So geht Sprachpanscherei
Dieser Tage nahm die Berliner Polizei vier Männer fest, die vor einem Vierteljahr eine 100 Kilo schwere Goldmünze aus dem Bode-Museum gestohlen hatten – und zwar mit den primitivsten Mitteln. „Respekt, wer’s selber macht!“, so der kurze Kommentar des Sohnes bei der morgendlichen Zeitungslektüre.
Daraus lässt sich zweierlei ableiten. Zum einen verinnerlicht die Jugend solche gängigen Werbesprüche und verwendet sie lustvoll. Zum anderen setzt sich ein Slogan auch dann durch, wenn er eigentlich grammatikalisch falsch ist und sich den Verfechtern von gutem Deutsch jedes Mal die Haare sträuben. Der große bundesweit agierende Baumarkt ließ ihn zwar 2015 von einer ebenfalls bundesweit bekannten Werbeagentur kreieren, von der so berühmte Kampagnen wie Dahinter steckt immer ein kluger Kopf oder Wir können
alles. Außer Hochdeutsch stammen. Aber das macht ihn nicht besser.

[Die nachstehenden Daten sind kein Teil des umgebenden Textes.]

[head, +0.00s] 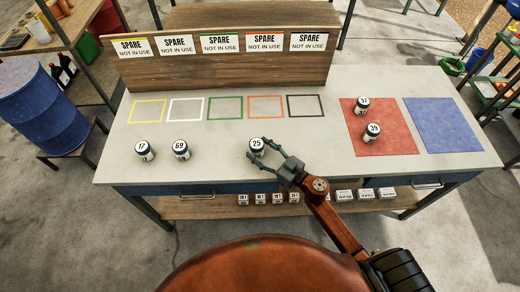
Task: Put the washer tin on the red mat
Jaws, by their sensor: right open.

Nun sind wir derzeit einiges gewöhnt, was das Verballhornen der Sprache durch die Werbung angeht. Nur ein Beispiel: Da gab ein Unternehmen mit dem Slogan Sooo! Muss
Technik – übrigens aus derselben Wortschmiede – die Marschrichtung vor, und seither ist dieses immer wieder variierte Muster stilbildend. So geht Bildung, so geht Medien, so geht Heimat, so geht Wein, so geht Bank heute … Und auf den Plakaten irgendeiner Landjugendgruppe prangt dann:
So geht Sommerhockete. Manchen dieser grammatikalisch bewusst falschen claims, wie Werbetexter ihre Hervorbringungen gerne nennen, lässt sich ein gewisser Witz nicht absprechen. Respekt, wer’s selber macht! kommt allerdings eher plump daher. Ein Nebensatz wie
…wer’s selber macht! bedarf normalerweise einer vorgeschalteten Konstruktion wie etwa in Gelobt sei, was
hart macht! Oder der Nebensatz erfüllt die Funktion eines Relativsatzes: Ein Dummkopf, wer’s nicht gleich
begreift! Beginnt man jedoch mit Respekt, so ist das ein Ausruf, der eine direkte Ansprache bedingt. Zum Beispiel: Respekt! Sie sehen immer noch rüstig aus! Oder dieser Ausruf Respekt! wird nachgeschaltet: Sie sind
wirklich schon 80? Respekt! Um auf den Baumarkt zurückzukommen: Sprüche wie Respekt, ihr Selbermacher! oder Ihr macht es selbst! Respekt! wären also korrekt gewesen – aber für diese Branche wohl nicht abgedreht genug.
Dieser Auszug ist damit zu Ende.